# Information shown:
┄┄┄┄┄┄┄┄┄┄┄┄┄┄┄┄┄┄┄┄
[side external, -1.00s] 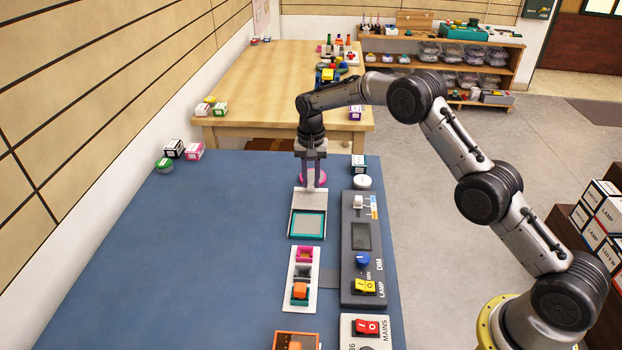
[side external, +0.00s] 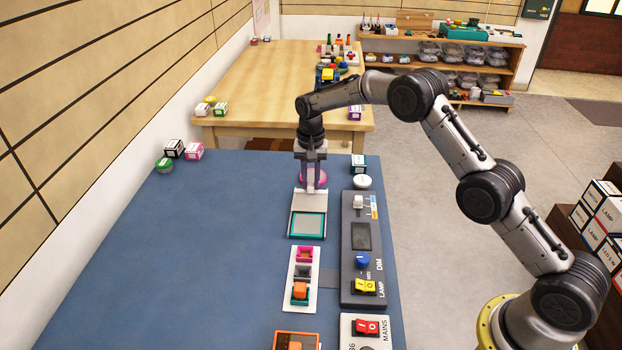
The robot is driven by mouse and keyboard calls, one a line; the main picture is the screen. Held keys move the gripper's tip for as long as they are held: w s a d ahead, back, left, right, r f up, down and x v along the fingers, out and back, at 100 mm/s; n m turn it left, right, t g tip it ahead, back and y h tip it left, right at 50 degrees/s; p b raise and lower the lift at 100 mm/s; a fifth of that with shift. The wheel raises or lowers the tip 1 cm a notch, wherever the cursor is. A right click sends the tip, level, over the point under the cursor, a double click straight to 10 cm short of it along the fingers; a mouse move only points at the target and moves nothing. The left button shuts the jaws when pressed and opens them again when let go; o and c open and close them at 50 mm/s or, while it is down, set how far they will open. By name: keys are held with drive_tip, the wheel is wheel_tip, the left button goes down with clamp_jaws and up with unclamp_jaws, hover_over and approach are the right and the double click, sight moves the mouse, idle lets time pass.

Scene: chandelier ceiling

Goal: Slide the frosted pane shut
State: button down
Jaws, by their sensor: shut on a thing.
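The pale frosted pane (side external: 309,203) lies over the far part of a flat unit on the blue table. Nearer the camera, the unit's teal-edged square (side external: 308,226) is uncovered, with a grey surface inside it. My gripper (side external: 311,190) points straight down at the far end of the pane. Its fingers are close together, shut on a small part of the pane that they hide. A pink round thing (side external: 320,177) stands just behind the fingers.
A dark control panel (side external: 347,235) with a blue knob and yellow switch stands close on the right. A white strip with coloured blocks (side external: 291,278) lies in front of the unit. The blue table (side external: 180,255) is clear on the left.

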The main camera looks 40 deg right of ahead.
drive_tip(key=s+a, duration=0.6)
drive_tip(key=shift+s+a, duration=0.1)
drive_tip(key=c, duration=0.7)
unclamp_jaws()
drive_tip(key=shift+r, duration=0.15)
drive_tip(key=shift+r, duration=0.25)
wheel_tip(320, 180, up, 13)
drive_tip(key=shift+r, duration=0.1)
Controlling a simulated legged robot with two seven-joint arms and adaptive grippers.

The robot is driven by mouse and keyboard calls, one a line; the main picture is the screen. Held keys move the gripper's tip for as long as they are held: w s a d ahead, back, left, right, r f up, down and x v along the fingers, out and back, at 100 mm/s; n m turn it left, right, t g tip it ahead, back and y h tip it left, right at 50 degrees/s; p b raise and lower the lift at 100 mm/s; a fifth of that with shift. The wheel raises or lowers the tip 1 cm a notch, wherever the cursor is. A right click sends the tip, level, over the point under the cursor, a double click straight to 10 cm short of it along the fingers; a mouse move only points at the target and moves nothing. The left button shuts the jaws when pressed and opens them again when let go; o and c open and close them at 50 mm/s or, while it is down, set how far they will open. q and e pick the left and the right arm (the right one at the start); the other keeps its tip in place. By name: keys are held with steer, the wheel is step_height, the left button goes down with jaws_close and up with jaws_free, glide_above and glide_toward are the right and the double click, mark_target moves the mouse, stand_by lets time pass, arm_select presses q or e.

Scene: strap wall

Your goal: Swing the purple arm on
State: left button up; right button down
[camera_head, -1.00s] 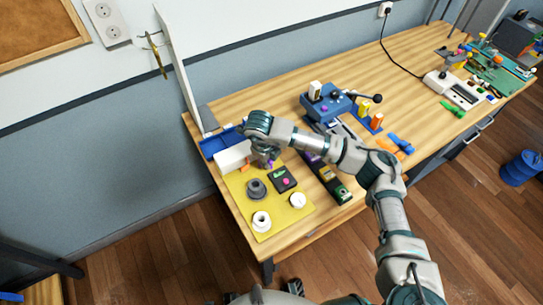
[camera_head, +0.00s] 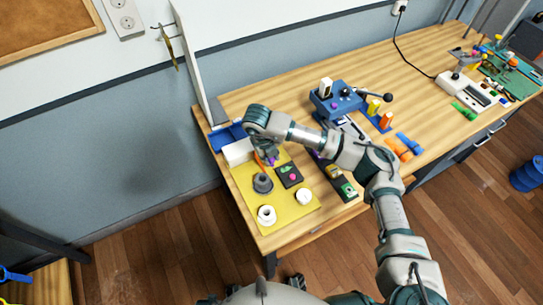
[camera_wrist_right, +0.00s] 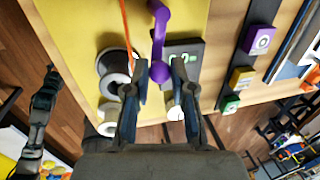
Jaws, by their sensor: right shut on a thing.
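The purple arm (camera_wrist_right: 159,42) is a slim bar with rounded ends in the right wrist view. Its lower end lies between the fingertips of my right gripper (camera_wrist_right: 160,72), which is shut on it. In the head view my right gripper (camera_head: 267,156) is over the yellow board (camera_head: 247,200), and only a small purple bit (camera_head: 272,161) shows by the fingers. A dark box with a green display (camera_wrist_right: 190,56) is just right of the arm in the wrist view.
A grey spool (camera_head: 262,183), a white ring (camera_head: 267,215) and a white knob (camera_head: 304,197) stand on the yellow board. A thin orange strip (camera_wrist_right: 126,30) runs left of the arm. A blue tray (camera_head: 227,137) and white wall panel are behind. A blue lever box (camera_head: 335,100) stands right.

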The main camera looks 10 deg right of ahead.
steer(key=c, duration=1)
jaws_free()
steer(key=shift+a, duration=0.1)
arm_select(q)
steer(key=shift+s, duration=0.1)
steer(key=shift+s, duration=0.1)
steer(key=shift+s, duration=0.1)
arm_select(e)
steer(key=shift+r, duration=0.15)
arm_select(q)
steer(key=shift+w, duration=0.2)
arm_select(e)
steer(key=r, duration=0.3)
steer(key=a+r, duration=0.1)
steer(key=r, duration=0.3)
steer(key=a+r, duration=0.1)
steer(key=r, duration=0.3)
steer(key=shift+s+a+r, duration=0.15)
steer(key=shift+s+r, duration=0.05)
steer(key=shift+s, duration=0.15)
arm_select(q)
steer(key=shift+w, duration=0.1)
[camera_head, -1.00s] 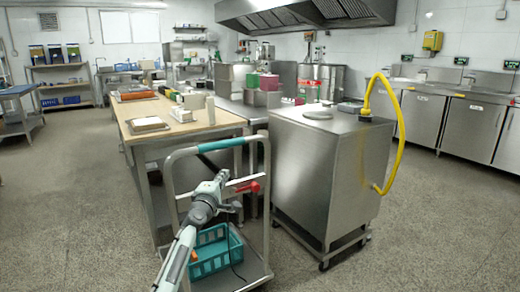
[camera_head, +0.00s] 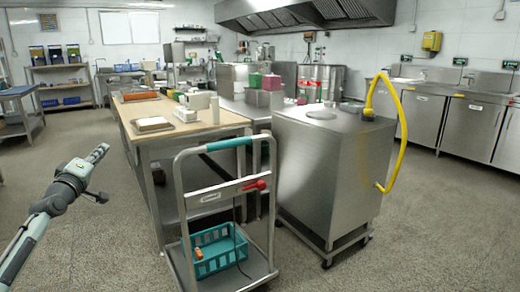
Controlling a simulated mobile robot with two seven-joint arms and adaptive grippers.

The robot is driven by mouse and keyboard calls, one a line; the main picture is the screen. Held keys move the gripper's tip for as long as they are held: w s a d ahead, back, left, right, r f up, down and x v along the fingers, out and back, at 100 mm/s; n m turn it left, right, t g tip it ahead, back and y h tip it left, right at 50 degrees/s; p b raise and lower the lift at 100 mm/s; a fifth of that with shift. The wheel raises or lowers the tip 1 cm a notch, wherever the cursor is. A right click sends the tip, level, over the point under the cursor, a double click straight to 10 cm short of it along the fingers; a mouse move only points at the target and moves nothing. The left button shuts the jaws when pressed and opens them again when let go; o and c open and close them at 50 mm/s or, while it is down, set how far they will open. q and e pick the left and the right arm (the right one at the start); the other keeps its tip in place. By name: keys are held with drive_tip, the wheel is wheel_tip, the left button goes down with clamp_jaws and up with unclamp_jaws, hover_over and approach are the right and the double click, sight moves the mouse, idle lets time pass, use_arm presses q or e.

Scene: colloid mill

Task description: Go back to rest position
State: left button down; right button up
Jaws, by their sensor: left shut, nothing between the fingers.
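My left gripper (camera_head: 98,154) is at the left of the head view, over the bare floor. It is shut and holds nothing. It is well clear of the trolley (camera_head: 230,143) with the teal-sleeved handle, which stands to its right. My right gripper is not in view.
The trolley carries a teal basket (camera_head: 222,262) with a small orange item in it. A steel cabinet (camera_head: 325,180) on wheels with a yellow hose (camera_head: 399,135) stands right of it. A wooden-topped table (camera_head: 200,124) is behind. The floor (camera_head: 95,230) at left is free.

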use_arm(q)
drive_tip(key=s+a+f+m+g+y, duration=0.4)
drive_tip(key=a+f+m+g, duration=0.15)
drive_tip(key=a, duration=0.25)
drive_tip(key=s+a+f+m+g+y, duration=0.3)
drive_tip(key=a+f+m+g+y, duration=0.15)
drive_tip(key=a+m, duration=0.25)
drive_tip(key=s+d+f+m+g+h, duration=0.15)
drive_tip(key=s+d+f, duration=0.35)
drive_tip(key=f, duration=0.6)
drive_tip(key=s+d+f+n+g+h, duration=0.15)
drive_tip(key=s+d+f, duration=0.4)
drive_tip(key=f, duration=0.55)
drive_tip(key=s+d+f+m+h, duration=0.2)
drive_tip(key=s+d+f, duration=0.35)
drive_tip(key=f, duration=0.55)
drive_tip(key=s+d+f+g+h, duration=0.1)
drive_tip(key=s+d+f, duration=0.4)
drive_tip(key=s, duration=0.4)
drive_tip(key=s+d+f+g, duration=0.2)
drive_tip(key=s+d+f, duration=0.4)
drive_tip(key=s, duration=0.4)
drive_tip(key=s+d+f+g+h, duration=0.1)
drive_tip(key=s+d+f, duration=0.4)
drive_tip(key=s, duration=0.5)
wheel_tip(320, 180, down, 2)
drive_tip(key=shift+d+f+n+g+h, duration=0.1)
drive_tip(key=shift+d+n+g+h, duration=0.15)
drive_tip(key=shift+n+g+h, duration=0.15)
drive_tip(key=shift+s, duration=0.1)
┄┄┄┄┄┄┄┄┄┄┄┄┄┄┄┄┄┄┄┄
# Short task:
Give back exactly the lines running from the line that contains "Scene: colloid mill" through the line that contains "State: left button down; right button up", and nothing outside them.

# The reply:
Scene: colloid mill

Task description: Go back to rest position
State: left button down; right button up

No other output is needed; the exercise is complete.